There are some regressions in the variant_builder benchmark. I'm looking into it.

alamb · 2026-01-07T16:40:13Z

There are some regressions in the variant_builder benchmark. I'm looking into it.

FWIW I don't think the benchmarks are precise enough (the VM I run them on regularly has small ~5% variances) so it would be good to verify / reproduce the results locally before you spend too much time on

scovich

Approach LGTM. I think we can still simplify and tighten up the code a bit (readability, not speed) to end up with something that's faster than current main with fewer lines of code. Always a nice combo.

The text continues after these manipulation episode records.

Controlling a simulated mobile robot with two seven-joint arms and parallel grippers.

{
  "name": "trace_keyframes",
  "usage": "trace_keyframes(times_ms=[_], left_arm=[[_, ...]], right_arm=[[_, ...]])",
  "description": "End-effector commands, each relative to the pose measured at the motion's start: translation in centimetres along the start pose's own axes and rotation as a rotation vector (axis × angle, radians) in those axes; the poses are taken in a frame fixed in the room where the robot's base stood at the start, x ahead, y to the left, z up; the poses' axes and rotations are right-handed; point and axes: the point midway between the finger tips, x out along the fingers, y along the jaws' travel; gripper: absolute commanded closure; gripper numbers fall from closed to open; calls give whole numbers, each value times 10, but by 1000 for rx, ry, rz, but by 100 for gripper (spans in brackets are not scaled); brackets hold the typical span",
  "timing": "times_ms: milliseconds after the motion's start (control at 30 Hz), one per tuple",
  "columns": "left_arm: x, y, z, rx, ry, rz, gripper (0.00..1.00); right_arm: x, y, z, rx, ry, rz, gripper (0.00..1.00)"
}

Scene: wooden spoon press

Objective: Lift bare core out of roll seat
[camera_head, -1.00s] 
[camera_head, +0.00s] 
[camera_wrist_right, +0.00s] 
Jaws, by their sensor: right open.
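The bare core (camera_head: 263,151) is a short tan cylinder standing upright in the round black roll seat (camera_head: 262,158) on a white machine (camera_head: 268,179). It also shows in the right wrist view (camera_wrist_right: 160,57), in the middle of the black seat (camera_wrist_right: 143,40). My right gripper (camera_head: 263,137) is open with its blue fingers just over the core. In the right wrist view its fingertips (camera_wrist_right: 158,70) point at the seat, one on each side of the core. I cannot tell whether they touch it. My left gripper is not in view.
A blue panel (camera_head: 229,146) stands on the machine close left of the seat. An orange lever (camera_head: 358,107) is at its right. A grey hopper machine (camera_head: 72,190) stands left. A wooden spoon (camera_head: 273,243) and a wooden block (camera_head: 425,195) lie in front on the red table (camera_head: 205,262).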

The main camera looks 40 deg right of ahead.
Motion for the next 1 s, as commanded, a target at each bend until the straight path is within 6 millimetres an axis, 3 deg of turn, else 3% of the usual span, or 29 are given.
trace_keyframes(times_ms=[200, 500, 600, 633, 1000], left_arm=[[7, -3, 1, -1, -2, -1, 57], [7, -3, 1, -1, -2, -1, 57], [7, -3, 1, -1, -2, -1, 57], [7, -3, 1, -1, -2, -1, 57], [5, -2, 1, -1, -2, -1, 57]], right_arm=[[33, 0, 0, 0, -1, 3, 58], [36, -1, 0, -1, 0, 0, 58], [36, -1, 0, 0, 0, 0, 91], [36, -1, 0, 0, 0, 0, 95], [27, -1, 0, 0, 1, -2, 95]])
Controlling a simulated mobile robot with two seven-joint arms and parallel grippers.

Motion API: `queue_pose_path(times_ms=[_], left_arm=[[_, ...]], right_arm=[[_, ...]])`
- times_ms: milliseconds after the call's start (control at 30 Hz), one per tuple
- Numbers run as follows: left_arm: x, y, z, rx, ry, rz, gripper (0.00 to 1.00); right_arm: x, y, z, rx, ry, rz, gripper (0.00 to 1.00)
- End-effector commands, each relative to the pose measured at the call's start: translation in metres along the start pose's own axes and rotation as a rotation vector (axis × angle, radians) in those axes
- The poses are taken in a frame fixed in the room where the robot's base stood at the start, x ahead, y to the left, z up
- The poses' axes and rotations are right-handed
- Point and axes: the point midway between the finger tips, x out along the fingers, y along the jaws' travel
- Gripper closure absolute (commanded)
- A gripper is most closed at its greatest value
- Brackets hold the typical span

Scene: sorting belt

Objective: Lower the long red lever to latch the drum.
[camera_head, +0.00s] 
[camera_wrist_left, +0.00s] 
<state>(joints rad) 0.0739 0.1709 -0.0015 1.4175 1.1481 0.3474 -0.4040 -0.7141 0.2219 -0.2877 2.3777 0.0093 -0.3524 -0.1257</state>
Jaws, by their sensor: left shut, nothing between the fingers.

scovich · 2026-01-07T15:45:14Z

parquet-variant-json/src/lib.rs

 pub use from_json::JsonToVariant;
+pub use from_json::append_json;


Suggested change

pub use from_json::JsonToVariant;

pub use from_json::append_json;

pub use from_json::{append_json, JsonToVariant};

?

scovich · 2026-01-07T15:48:28Z

parquet-variant/src/builder/object.rs

+        let is_large = num_fields > u8::MAX as usize;
+        match is_large {
+            true => {
+                dst.push(object_header::<1, { ID_SIZE }, { OFFSET_SIZE }>());
+                // num_fields will consume 4 bytes when it is larger than u8::MAX
+                append_packed_u32::<4>(dst, num_fields);
+            }
+            false => {
+                dst.push(object_header::<0, { ID_SIZE }, { OFFSET_SIZE }>());
+                append_packed_u32::<1>(dst, num_fields);
+            }
+        };


Suggested change

let is_large = num_fields > u8::MAX as usize;

match is_large {

true => {

dst.push(object_header::<1, { ID_SIZE }, { OFFSET_SIZE }>());

// num_fields will consume 4 bytes when it is larger than u8::MAX

append_packed_u32::<4>(dst, num_fields);

}

false => {

dst.push(object_header::<0, { ID_SIZE }, { OFFSET_SIZE }>());

append_packed_u32::<1>(dst, num_fields);

}

};

// num_fields will consume 4 bytes when it is larger than u8::MAX

if num_fields > u8::MAX as usize {

dst.push(object_header::<1, { ID_SIZE }, { OFFSET_SIZE }>());

append_packed_u32::<4>(dst, num_fields);

} else {

dst.push(object_header::<0, { ID_SIZE }, { OFFSET_SIZE }>());

append_packed_u32::<1>(dst, num_fields);

}

scovich · 2026-01-07T15:49:53Z

parquet-variant/src/builder/object.rs

+        // let header = object_header(is_large, id_size, offset_size);
+        // bytes_to_splice.push(header);


scovich · 2026-01-07T15:59:50Z

parquet-variant/src/builder/object.rs

+                self.fields.values().copied(),
+                data_size,
+            ),
+            _ => panic!("Unsupported offset_size/id_size combination"),


This match arm would be unnecessary if int_size returned OffsetSizeBytes (decoder.rs)... except I don't think const generics work with enum variants? We'd have to do e.g.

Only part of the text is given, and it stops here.